▶ Aim:
Transcribe all the records with complete accuracy.
##### Records provided #####
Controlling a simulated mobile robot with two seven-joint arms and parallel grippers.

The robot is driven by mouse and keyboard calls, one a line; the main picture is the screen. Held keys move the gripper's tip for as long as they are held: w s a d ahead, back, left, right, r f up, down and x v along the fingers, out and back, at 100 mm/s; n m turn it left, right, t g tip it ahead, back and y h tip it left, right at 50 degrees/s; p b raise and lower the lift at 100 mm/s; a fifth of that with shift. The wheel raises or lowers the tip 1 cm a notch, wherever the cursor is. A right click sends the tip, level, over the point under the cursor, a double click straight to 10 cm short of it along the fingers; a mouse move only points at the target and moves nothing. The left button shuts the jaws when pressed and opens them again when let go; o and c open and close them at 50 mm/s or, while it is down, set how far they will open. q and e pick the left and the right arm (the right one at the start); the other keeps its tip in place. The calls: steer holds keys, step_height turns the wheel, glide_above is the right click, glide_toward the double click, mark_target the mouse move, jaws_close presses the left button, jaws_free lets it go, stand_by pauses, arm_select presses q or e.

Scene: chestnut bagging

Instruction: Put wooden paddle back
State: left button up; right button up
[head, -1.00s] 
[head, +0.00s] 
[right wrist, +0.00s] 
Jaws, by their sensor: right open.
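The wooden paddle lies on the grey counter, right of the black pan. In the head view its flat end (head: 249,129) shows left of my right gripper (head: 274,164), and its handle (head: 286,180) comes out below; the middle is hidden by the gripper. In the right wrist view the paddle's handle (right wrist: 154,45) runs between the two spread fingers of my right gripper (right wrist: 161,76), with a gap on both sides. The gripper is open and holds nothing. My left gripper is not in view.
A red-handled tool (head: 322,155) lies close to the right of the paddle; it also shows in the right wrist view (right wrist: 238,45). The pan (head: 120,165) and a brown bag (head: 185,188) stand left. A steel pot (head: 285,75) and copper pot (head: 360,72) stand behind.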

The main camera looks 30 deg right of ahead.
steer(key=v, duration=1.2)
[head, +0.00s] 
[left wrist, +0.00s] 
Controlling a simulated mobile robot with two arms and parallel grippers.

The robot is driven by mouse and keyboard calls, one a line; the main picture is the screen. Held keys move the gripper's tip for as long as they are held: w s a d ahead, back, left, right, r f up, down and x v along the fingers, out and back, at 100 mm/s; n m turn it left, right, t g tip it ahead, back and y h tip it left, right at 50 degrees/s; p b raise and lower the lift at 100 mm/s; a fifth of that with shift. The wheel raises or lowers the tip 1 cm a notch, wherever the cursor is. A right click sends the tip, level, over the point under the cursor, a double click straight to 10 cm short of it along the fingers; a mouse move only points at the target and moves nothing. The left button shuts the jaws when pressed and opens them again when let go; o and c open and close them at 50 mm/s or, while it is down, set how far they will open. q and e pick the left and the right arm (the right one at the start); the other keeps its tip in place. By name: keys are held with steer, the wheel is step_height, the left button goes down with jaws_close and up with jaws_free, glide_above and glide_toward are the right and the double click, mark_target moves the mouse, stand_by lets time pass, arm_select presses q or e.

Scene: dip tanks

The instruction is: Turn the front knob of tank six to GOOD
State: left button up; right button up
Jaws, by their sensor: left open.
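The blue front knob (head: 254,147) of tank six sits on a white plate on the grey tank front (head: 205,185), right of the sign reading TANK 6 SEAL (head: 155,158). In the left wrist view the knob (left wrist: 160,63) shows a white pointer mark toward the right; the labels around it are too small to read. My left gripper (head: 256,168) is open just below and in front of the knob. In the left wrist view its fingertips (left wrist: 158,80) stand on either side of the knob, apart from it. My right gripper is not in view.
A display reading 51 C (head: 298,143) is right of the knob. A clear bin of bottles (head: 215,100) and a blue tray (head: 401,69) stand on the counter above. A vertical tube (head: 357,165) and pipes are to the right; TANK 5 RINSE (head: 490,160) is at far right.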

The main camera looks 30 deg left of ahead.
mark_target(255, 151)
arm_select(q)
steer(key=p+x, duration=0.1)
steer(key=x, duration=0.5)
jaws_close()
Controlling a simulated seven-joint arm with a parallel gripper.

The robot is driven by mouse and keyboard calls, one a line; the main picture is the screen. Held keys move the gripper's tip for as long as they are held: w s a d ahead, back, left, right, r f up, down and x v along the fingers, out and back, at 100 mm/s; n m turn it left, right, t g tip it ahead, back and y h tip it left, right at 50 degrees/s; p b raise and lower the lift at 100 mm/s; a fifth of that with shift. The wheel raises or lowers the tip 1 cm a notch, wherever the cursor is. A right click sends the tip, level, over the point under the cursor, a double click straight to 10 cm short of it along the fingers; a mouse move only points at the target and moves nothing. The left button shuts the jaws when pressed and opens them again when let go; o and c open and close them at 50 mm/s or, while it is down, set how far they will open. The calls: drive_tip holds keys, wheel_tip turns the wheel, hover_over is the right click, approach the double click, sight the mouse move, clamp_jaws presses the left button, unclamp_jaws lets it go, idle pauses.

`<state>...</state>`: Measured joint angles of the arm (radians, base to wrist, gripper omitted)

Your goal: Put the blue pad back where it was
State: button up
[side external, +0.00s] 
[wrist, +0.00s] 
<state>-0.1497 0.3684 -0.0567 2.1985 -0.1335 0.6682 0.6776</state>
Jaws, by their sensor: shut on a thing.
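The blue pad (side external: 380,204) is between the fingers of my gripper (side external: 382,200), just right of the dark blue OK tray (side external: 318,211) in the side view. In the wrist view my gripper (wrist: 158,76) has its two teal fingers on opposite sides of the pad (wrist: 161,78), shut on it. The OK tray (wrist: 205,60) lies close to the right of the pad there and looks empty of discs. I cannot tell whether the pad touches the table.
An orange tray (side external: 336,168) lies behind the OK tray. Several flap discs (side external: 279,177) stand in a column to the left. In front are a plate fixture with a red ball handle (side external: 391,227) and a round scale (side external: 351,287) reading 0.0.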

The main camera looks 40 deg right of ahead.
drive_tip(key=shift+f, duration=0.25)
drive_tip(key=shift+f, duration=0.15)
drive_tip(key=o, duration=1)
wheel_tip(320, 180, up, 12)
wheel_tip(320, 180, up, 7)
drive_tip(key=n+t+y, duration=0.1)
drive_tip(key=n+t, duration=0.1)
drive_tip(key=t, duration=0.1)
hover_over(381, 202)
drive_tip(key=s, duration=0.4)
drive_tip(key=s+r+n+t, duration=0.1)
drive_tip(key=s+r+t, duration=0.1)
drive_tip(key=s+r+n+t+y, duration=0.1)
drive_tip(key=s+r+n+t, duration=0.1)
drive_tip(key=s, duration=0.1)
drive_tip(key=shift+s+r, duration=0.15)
#####
▶ Written solution:
Controlling a simulated mobile robot with two seven-joint arms and parallel grippers.

The robot is driven by mouse and keyboard calls, one a line; the main picture is the screen. Held keys move the gripper's tip for as long as they are held: w s a d ahead, back, left, right, r f up, down and x v along the fingers, out and back, at 100 mm/s; n m turn it left, right, t g tip it ahead, back and y h tip it left, right at 50 degrees/s; p b raise and lower the lift at 100 mm/s; a fifth of that with shift. The wheel raises or lowers the tip 1 cm a notch, wherever the cursor is. A right click sends the tip, level, over the point under the cursor, a double click straight to 10 cm short of it along the fingers; a mouse move only points at the target and moves nothing. The left button shuts the jaws when pressed and opens them again when let go; o and c open and close them at 50 mm/s or, while it is down, set how far they will open. q and e pick the left and the right arm (the right one at the start); the other keeps its tip in place. The calls: steer holds keys, step_height turns the wheel, glide_above is the right click, glide_toward the double click, mark_target the mouse move, jaws_close presses the left button, jaws_free lets it go, stand_by pauses, arm_select presses q or e.

Scene: chestnut bagging

Instruction: Put wooden paddle back
State: left button up; right button up
[head, -1.00s] 
[head, +0.00s] 
[right wrist, +0.00s] 
Jaws, by their sensor: right open.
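The wooden paddle lies on the grey counter, right of the black pan. In the head view its flat end (head: 249,129) shows left of my right gripper (head: 274,164), and its handle (head: 286,180) comes out below; the middle is hidden by the gripper. In the right wrist view the paddle's handle (right wrist: 154,45) runs between the two spread fingers of my right gripper (right wrist: 161,76), with a gap on both sides. The gripper is open and holds nothing. My left gripper is not in view.
A red-handled tool (head: 322,155) lies close to the right of the paddle; it also shows in the right wrist view (right wrist: 238,45). The pan (head: 120,165) and a brown bag (head: 185,188) stand left. A steel pot (head: 285,75) and copper pot (head: 360,72) stand behind.

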The main camera looks 30 deg right of ahead.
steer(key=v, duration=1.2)
[head, +0.00s] 
[left wrist, +0.00s] 
Controlling a simulated mobile robot with two arms and parallel grippers.

The robot is driven by mouse and keyboard calls, one a line; the main picture is the screen. Held keys move the gripper's tip for as long as they are held: w s a d ahead, back, left, right, r f up, down and x v along the fingers, out and back, at 100 mm/s; n m turn it left, right, t g tip it ahead, back and y h tip it left, right at 50 degrees/s; p b raise and lower the lift at 100 mm/s; a fifth of that with shift. The wheel raises or lowers the tip 1 cm a notch, wherever the cursor is. A right click sends the tip, level, over the point under the cursor, a double click straight to 10 cm short of it along the fingers; a mouse move only points at the target and moves nothing. The left button shuts the jaws when pressed and opens them again when let go; o and c open and close them at 50 mm/s or, while it is down, set how far they will open. q and e pick the left and the right arm (the right one at the start); the other keeps its tip in place. By name: keys are held with steer, the wheel is step_height, the left button goes down with jaws_close and up with jaws_free, glide_above and glide_toward are the right and the double click, mark_target moves the mouse, stand_by lets time pass, arm_select presses q or e.

Scene: dip tanks

The instruction is: Turn the front knob of tank six to GOOD
State: left button up; right button up
Jaws, by their sensor: left open.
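The blue front knob (head: 254,147) of tank six sits on a white plate on the grey tank front (head: 205,185), right of the sign reading TANK 6 SEAL (head: 155,158). In the left wrist view the knob (left wrist: 160,63) shows a white pointer mark toward the right; the labels around it are too small to read. My left gripper (head: 256,168) is open just below and in front of the knob. In the left wrist view its fingertips (left wrist: 158,80) stand on either side of the knob, apart from it. My right gripper is not in view.
A display reading 51 C (head: 298,143) is right of the knob. A clear bin of bottles (head: 215,100) and a blue tray (head: 401,69) stand on the counter above. A vertical tube (head: 357,165) and pipes are to the right; TANK 5 RINSE (head: 490,160) is at far right.

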The main camera looks 30 deg left of ahead.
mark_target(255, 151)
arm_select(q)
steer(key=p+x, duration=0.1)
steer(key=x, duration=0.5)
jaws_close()
Controlling a simulated seven-joint arm with a parallel gripper.

The robot is driven by mouse and keyboard calls, one a line; the main picture is the screen. Held keys move the gripper's tip for as long as they are held: w s a d ahead, back, left, right, r f up, down and x v along the fingers, out and back, at 100 mm/s; n m turn it left, right, t g tip it ahead, back and y h tip it left, right at 50 degrees/s; p b raise and lower the lift at 100 mm/s; a fifth of that with shift. The wheel raises or lowers the tip 1 cm a notch, wherever the cursor is. A right click sends the tip, level, over the point under the cursor, a double click straight to 10 cm short of it along the fingers; a mouse move only points at the target and moves nothing. The left button shuts the jaws when pressed and opens them again when let go; o and c open and close them at 50 mm/s or, while it is down, set how far they will open. The calls: drive_tip holds keys, wheel_tip turns the wheel, hover_over is the right click, approach the double click, sight the mouse move, clamp_jaws presses the left button, unclamp_jaws lets it go, idle pauses.

`<state>...</state>`: Measured joint angles of the arm (radians, base to wrist, gripper omitted)

Your goal: Put the blue pad back where it was
State: button up
[side external, +0.00s] 
[wrist, +0.00s] 
<state>-0.1497 0.3684 -0.0567 2.1985 -0.1335 0.6682 0.6776</state>
Jaws, by their sensor: shut on a thing.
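The blue pad (side external: 380,204) is between the fingers of my gripper (side external: 382,200), just right of the dark blue OK tray (side external: 318,211) in the side view. In the wrist view my gripper (wrist: 158,76) has its two teal fingers on opposite sides of the pad (wrist: 161,78), shut on it. The OK tray (wrist: 205,60) lies close to the right of the pad there and looks empty of discs. I cannot tell whether the pad touches the table.
An orange tray (side external: 336,168) lies behind the OK tray. Several flap discs (side external: 279,177) stand in a column to the left. In front are a plate fixture with a red ball handle (side external: 391,227) and a round scale (side external: 351,287) reading 0.0.

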The main camera looks 40 deg right of ahead.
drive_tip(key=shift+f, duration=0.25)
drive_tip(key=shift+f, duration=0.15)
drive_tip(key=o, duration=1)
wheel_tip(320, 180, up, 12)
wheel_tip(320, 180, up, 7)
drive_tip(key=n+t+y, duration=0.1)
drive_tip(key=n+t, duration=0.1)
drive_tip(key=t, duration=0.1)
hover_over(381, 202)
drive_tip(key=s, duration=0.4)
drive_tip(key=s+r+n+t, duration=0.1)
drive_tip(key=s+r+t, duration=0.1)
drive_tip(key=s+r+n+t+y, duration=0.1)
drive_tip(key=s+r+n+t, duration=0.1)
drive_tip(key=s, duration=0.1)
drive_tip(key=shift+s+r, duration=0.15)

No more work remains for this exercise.